Giant Bomb Review


Super Meat Boy Review

  • XBGS

Super Meat Boy hates you, but don't let that stop you from loving every minute of this hilarious, over-the-top platformer from Hell.

 Seriously, you have no idea.
 Seriously, you have no idea.
I hate Super Meat Boy. No, seriously--I'm not trying to be all cute here and feign outrage at how hard it is. I hate this game. Sometimes. But I guess I also love it (not easy to admit). It's the times when those two feelings collide in a Venn diagram of pain that you're tapping straight into the bloody beating heart of this brutally hard, ultra-fast-paced throwback of a platformer. It's one of the toughest games I've ever played, but just try to stop yourself from getting swept up in how ridiculous and extreme it all is.

Super Meat Boy is some two or three hundred levels of total run-and-jump mayhem, a member of the "masocore" genre that includes such indie luminaries as N+ and I Wanna Be the Guy. If you've suffered through one of those games you know exactly how this game plays as well. If not, it's a platformer where your character is just a few pixels tall (and is in this case an animated hunk of meat), and you have an incredible degree of control over how you move that character around. You can run extremely fast, stop on a dime, reverse direction on your jumps in mid-air, skid up and down walls, and more, and this much control lets you pull off all kinds of insane-looking moves. You'll need those moves, because the levels are... unpleasant.

Those levels only last anywhere from three to, say, 30 seconds. Or at least, they would only take that long if they were played perfectly by a robot.
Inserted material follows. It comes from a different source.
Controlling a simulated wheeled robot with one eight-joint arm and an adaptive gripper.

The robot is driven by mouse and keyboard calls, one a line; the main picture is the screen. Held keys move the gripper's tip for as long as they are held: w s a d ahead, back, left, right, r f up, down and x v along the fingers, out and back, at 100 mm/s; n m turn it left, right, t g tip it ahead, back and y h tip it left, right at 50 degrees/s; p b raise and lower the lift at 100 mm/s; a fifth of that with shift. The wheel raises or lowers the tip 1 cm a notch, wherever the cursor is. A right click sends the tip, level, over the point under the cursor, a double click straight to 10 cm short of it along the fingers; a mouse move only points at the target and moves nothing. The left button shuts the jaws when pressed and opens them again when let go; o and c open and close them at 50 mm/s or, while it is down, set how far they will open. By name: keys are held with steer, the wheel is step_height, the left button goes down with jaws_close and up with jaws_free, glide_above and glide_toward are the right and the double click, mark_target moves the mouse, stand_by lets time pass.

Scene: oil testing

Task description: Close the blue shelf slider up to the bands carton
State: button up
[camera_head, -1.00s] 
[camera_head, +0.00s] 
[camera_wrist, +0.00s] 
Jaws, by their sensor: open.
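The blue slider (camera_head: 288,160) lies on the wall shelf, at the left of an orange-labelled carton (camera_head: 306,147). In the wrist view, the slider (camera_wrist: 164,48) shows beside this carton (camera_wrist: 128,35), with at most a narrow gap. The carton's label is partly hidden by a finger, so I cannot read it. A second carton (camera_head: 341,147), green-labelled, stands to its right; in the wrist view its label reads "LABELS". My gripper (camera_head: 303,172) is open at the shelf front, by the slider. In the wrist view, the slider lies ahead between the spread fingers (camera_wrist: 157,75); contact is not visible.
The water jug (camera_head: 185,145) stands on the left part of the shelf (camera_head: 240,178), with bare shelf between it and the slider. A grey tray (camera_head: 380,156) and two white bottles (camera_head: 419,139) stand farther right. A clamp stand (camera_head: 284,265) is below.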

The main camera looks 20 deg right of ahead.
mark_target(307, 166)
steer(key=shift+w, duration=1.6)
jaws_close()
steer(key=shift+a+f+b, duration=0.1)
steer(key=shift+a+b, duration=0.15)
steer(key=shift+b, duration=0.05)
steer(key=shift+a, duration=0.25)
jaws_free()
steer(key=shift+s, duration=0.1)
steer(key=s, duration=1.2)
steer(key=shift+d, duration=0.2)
As a fallible human being you're likely to spend anywhere from a few minutes to a couple of hours trying to work your way through some of the utterly absurd, you-have-to-be-kidding level designs that populate SMB's later worlds. You will want to break a controller, repeatedly, but the feeling of accomplishment after every level is equally intense. And the way the game flows is one of its greatest strengths. You respawn instantly when you die, so there's no punishment for death other than making you try again, and the absolutely fantastic music in each world never stops when you change levels, giving the progression from level to level a great sense of momentum.

 You can't reason with a talking turd. Don't even try!
 You can't reason with a talking turd. Don't even try!
Super Meat Boy has such a reverence for both modern independent game development and the halcyon era of 8- and 16-bit classics. From the former, the developers called in favors from a bunch of their indie friends and included a huge number of playable characters like Commander Video (Bit.Trip), Tim (Braid), the Alien Hominid, and the kid from I Wanna Be The Guy. There must be close to 20 playable characters in here, and they all have their own special powers that let them do things like stick to walls, float in mid-air, double jump, or rewind time (guess who does that one). I only got a handful of those guys, though, because the requirements to get them are even more ludicrous than the rigors of the main game. But I'll circle back around and unlock them soon.

I totally will! Seriously! Just give me a few more tries.

Anyway, the nostalgia is as thick as the indie cred here, with really specific references to games like Mega Man II, the first Castlevania, and Ninja Gaiden (the NES one, not the arcade one). That stuff comes out of left field, but you have to appreciate it if you have any fond memories of playing video games in the late '80s. The nostalgic bits are woven into the game's own bizarre, sadistic sense of humor that has Meat Boy chasing the evil Dr. Fetus--a fetus inside a robot suit wearing a tailored suit--to recover his girlfriend Bandage Girl. The original cutscenes are riotous too. There's talking poop. There's nuclear war. There's a lot of blood. It's a weird, weird game.

 You will never finish every level this game has to offer.
 You will never finish every level this game has to offer.
It's also a surprisingly long game. You've got a hundred-some-odd regular levels, and finishing each of those levels under a par time will unlock a "dark world" version of the level that is, somehow, even harder. You can collect bandages to unlock more characters, but most of those might as well be impossible to get. At 20 bandages, you unlock "Teh Internets," a portal through which the game's developer will be pushing out free DLC levels on a regular basis. In fact, they've already posted an entire set of 20 new levels before the game is even out. All this is to say nothing of the numerous, insanely hard warp zones and kill screens hidden all over the game. Every time I thought I had seen everything this game has to offer, it genuinely surprised me with some other crazy new type of level or challenge. On top of all that, the developer has lowered the first-month asking price to $10, which makes this seem like a pretty ridiculous value.

Super Meat Boy knows exactly what it wants to do, which is to baffle, entertain, and frustrate you, to fill you with joy and rage in equal measure. And by God it does all those things without apology. This game is most certainly not for everyone--if you can't handle extremely hard games, you're better off marveling at this spectacle from a distance--but those who can stomach the difficult and appreciate the bizarre will take every ounce of punishment Super Meat Boy dishes out and beg for more.